Malaysian track cyclist Josiah Ng is tossed by Japanese riders and officials after winning bronze in keirin at the 2014 Asian Games last month.

Malaysian track cyclist Josiah Ng is tossed by Japanese riders and officials after winning bronze in keirin at the 2014 Asian Games last month.

PETALING JAYA: Josiah Ng, one of the most decorated track cyclists in Malaysia, has decided he will call it a day after the World Championships in France next February.

The 34-year-old made a statement on his website on Thursday stating his desire to “hang up the wheels for good”.

“One of the toughest things that all professional athletes have to do is having to make a decision to retire,” he said.

“The UCI Track World Championships in February in Paris will be my last competition as a professional cyclist.”

Josiah revealed that he had been thinking about retiring since the Asian Games in Incheon, South Korea, in September.
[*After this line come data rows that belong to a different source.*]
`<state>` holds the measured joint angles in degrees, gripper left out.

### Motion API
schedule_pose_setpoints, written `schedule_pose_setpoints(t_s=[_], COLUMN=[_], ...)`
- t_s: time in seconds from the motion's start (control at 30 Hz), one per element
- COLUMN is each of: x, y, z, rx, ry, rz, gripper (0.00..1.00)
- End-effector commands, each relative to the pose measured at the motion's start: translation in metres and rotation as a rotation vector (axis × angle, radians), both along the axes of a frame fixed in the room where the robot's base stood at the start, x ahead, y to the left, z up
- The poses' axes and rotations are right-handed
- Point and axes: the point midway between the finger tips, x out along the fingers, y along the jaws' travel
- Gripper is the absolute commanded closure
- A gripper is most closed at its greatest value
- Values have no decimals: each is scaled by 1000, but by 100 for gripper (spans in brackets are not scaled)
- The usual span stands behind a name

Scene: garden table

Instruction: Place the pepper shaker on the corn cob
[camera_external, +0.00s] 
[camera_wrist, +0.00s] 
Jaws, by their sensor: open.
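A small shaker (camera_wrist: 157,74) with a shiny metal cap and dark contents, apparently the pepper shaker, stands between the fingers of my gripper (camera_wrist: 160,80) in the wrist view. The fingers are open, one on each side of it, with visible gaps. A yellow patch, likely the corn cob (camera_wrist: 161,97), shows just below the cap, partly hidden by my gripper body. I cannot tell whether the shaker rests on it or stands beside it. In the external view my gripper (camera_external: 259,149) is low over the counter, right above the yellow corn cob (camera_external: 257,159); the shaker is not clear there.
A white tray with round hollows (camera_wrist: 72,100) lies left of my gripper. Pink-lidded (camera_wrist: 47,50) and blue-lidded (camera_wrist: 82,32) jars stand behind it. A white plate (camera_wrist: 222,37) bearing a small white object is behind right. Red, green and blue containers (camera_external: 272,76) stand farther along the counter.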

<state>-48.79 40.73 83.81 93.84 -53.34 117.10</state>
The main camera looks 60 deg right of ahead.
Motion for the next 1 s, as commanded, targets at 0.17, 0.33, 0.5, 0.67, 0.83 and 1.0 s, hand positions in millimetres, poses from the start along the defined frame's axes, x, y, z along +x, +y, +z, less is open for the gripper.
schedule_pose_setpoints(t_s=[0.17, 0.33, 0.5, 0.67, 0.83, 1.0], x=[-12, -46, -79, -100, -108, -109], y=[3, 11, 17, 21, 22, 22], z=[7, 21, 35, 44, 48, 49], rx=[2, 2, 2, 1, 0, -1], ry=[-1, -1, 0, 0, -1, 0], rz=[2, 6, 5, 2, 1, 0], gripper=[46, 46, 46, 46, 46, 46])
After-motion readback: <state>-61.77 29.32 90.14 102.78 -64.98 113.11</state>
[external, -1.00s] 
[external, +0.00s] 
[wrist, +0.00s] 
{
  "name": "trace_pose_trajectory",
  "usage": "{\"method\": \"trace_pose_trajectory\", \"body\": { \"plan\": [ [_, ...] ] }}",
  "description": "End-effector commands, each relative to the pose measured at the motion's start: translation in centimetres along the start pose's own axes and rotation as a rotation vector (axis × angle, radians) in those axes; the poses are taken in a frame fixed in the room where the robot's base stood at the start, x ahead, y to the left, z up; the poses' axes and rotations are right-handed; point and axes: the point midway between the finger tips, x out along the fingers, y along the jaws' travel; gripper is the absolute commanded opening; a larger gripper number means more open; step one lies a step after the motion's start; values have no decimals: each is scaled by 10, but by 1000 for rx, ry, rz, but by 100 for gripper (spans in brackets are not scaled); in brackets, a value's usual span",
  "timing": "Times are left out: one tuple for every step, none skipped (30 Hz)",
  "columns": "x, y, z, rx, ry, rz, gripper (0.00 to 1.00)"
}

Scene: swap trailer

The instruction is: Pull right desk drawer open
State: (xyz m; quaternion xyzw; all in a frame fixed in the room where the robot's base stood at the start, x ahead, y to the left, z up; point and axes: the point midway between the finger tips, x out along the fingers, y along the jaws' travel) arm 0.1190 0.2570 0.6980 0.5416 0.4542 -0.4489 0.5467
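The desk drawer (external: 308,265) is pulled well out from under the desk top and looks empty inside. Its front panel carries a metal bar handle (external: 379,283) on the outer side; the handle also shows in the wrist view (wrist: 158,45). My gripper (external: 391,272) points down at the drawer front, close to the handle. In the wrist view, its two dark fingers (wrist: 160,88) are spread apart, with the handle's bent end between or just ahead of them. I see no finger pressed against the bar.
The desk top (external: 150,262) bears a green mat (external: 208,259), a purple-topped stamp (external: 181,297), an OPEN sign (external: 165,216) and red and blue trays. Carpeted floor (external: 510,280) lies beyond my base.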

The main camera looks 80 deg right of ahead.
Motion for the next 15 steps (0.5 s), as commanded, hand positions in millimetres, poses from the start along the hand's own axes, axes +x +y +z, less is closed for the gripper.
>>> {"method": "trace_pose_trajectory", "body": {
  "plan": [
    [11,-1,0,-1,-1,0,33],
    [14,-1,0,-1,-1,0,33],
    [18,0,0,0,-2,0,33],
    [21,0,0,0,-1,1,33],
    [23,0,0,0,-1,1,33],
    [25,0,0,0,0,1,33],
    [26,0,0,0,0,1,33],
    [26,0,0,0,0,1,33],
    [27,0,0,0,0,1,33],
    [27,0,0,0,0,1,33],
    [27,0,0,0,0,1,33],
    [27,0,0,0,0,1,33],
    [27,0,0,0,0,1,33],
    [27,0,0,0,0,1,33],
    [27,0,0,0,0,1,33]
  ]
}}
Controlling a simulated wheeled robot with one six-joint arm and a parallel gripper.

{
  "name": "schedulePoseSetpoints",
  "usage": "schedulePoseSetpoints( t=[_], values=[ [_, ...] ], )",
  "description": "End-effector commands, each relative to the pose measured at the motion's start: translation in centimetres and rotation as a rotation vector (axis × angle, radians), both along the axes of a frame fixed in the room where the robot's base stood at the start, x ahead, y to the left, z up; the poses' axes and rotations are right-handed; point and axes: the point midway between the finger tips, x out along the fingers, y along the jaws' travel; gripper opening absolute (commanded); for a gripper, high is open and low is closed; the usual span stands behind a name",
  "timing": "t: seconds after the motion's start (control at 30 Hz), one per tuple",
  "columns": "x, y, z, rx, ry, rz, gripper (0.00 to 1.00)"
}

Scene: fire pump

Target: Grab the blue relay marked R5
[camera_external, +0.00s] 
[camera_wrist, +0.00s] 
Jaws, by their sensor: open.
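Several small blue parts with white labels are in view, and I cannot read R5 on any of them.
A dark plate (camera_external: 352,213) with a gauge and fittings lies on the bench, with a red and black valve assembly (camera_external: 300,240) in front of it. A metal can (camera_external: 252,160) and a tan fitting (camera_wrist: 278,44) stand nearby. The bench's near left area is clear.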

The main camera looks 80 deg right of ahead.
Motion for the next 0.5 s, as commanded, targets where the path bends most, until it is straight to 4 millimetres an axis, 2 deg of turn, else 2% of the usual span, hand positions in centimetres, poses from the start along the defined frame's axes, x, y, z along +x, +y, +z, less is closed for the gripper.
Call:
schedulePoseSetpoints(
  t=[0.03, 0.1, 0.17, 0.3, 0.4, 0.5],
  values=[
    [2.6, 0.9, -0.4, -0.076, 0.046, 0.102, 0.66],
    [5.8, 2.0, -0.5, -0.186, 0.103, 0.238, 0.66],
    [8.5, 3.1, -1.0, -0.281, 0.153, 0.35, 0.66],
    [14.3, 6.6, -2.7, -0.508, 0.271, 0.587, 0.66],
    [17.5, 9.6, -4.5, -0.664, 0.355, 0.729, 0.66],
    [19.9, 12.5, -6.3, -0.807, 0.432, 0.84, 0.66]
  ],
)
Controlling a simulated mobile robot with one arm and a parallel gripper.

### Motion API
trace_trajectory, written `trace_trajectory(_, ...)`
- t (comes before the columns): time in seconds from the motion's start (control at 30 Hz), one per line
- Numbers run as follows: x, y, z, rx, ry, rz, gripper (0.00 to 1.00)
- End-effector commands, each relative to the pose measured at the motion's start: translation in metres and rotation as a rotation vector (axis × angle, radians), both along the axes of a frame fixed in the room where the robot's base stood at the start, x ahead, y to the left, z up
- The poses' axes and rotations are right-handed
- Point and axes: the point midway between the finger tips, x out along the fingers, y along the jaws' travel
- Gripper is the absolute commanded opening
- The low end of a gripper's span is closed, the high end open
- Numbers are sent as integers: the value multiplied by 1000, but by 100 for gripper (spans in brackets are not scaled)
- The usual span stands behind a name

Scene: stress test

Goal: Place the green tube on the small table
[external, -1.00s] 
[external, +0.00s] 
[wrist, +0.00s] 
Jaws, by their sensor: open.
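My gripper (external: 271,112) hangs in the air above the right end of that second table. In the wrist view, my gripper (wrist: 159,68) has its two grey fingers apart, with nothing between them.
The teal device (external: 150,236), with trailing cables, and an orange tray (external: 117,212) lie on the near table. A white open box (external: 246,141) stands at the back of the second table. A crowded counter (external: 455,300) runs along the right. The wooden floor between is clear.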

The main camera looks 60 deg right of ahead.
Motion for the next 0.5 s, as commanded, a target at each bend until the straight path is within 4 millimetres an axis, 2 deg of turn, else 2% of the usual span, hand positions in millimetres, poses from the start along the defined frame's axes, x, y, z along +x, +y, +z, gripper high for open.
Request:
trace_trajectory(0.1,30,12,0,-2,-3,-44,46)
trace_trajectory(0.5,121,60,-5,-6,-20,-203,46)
There, he won the bronze medal in the keirin – the only medal from the men’s track squad.

Josiah began his career as a national cyclist 15 years ago and represented the country for the first time at the Asian Cycling Championships in Shanghai in 2000.

He is a three-time Olympian, having featured in the 2004 Games in Athens, 2008 (Beijing) and 2012 (London – albeit only as a reserve).

Josiah was awarded the Olympian and Sportsman of the Year awards in 2004 for his heroics in Athens, where he finished sixth in the keirin.

He was hopeful of a final fling at the 2016 Rio Olympics but a life-threatening accident – that punctured his lung and broke his ribs during the second leg of the Track World Cup in Aguascalientes, Mexico, last December – put paid to that dream.

That unfortunate accident derailed his plan for almost six months leading up to the Asian Games this year. He, however, failed to return to his best form.

“It has been a dream come true with all the amazing places I have gone to and great people I have met along the way.

“I will always treasure the feeling I felt in pushing my body to its limits to achieve victories.

“This journey would not have been possible without so many people who unselfishly made me a part of their lives and helped me so much. To them, I’m eternally grateful,” he said.